There is nothing predictable about These Times Old Times. The debut record from Raleigh, NC band Lonnie Walker is at once familiar — with the dust of acoustic guitars, the wailing vocals, the deep hooks — and wholly alien. It often assumes a country sway, from the gentler, road-weary “Compass Comforts” to the rocking fray of “Summertime”, but as the title suggests, the album both looks back at that tradition and sets its feet in something distinctly modern. Singer Brian Corum bleats out each line with tense urgency, often taking on big, nameless worries — “Is it all fucked up? Or is it all made up that it’s fucked?” he wonders in “Grape Juice” — but it never comes off as overly clever. “Let me share this old heart with you”, he pleads later in the song, just before it cuts from shimmering pastoral roll into edgy rocker.

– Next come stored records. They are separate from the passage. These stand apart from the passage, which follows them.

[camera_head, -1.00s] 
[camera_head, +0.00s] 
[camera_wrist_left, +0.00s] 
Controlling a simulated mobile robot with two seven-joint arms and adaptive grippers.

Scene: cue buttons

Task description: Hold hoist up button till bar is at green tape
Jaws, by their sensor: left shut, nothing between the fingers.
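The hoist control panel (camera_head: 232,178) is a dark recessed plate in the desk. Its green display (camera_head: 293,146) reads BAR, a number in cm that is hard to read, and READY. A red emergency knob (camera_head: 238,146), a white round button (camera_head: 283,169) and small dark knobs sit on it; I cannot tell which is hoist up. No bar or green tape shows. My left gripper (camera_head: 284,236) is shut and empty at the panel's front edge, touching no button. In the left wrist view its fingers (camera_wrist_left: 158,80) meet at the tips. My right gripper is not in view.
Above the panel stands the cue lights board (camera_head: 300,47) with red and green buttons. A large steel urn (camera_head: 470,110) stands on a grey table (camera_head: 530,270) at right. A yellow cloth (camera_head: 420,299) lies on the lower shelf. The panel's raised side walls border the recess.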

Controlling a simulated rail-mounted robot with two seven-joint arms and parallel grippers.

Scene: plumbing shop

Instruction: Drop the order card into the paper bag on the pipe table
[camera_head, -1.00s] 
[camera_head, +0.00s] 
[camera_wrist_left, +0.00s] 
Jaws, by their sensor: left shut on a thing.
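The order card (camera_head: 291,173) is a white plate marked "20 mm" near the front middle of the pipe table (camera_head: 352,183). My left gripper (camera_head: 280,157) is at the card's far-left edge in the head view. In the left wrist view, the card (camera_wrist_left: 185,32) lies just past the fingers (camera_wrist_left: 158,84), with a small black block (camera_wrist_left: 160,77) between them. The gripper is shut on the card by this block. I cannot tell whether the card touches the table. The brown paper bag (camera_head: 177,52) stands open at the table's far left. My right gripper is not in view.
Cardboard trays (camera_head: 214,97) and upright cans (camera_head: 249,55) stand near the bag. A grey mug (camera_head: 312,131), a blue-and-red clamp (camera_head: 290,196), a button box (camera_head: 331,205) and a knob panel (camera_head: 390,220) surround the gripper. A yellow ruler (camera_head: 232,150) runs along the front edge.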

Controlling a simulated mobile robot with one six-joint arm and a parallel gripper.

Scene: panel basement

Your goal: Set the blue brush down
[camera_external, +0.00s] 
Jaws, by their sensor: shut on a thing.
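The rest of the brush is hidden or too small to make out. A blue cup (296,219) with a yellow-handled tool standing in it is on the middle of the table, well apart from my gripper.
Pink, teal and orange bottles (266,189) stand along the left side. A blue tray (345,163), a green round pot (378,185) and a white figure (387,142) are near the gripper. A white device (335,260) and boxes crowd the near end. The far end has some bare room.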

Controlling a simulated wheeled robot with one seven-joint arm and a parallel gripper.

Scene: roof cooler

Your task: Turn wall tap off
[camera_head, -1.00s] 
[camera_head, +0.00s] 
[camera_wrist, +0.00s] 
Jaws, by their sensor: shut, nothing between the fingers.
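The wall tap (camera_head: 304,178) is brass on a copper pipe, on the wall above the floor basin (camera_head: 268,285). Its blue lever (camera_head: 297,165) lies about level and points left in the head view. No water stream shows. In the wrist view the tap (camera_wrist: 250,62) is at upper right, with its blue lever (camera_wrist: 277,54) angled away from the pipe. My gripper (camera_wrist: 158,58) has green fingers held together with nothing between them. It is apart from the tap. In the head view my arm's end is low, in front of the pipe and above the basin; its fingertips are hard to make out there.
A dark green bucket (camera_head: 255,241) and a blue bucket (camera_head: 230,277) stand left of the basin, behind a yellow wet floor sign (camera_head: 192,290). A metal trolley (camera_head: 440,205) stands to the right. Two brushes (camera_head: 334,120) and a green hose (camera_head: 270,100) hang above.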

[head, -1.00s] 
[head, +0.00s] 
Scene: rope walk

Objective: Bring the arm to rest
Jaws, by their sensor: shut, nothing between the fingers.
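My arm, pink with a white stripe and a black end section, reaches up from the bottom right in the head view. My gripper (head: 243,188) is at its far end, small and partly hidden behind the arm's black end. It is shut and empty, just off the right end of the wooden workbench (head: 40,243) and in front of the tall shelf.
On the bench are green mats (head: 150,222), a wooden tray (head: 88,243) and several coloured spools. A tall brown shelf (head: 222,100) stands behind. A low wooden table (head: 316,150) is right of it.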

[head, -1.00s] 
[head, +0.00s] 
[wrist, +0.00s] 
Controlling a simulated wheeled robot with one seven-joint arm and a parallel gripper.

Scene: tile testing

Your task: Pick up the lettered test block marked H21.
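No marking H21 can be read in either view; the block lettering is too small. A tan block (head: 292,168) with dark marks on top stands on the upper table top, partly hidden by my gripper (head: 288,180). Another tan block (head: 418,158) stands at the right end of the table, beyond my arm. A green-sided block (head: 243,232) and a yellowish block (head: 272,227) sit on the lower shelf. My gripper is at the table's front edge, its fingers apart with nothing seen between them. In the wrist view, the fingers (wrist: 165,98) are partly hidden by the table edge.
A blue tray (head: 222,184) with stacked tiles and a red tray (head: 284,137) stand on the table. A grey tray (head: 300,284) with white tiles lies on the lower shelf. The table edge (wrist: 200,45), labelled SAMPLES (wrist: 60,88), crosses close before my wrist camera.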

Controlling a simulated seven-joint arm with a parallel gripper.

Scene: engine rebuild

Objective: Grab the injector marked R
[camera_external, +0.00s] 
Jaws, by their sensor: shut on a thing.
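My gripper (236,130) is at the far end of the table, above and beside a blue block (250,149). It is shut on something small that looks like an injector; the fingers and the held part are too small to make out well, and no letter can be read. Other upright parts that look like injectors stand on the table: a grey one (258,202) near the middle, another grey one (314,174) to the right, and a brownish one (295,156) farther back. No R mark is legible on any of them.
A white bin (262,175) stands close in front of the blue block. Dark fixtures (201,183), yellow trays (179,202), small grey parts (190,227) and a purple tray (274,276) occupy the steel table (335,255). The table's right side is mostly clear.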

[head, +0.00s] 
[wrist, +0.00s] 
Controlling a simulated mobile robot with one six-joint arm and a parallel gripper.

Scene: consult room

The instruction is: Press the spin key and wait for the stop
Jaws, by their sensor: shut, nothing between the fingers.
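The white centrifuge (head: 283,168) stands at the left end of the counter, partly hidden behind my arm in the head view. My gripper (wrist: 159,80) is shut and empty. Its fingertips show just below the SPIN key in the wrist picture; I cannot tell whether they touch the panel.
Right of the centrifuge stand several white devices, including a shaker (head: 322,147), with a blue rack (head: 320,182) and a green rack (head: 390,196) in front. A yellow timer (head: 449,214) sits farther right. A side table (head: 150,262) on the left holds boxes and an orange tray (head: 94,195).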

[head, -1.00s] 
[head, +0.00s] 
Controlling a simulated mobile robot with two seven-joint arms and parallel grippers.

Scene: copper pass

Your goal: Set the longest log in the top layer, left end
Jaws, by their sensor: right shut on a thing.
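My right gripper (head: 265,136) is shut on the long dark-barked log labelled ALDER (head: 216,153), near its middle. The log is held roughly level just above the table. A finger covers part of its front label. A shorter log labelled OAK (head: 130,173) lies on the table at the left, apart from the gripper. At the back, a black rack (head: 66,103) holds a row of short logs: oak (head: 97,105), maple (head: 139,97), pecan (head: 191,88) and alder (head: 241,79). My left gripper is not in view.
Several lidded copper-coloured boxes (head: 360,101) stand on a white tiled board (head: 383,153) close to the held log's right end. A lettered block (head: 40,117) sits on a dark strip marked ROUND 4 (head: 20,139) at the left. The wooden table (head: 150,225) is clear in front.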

Like the album’s shifting sound, Corum’s lyrical wanderings are often difficult to pin down, but while they defy explanation, they still convey deep, resonant feeling at every turn. Over 49 minutes, the band runs roughshod through variations on sounds old and new, all the while meshing them into their own rickety noise. Rarely does music sound both this eccentric and this natural, and that strange combination is a potent one.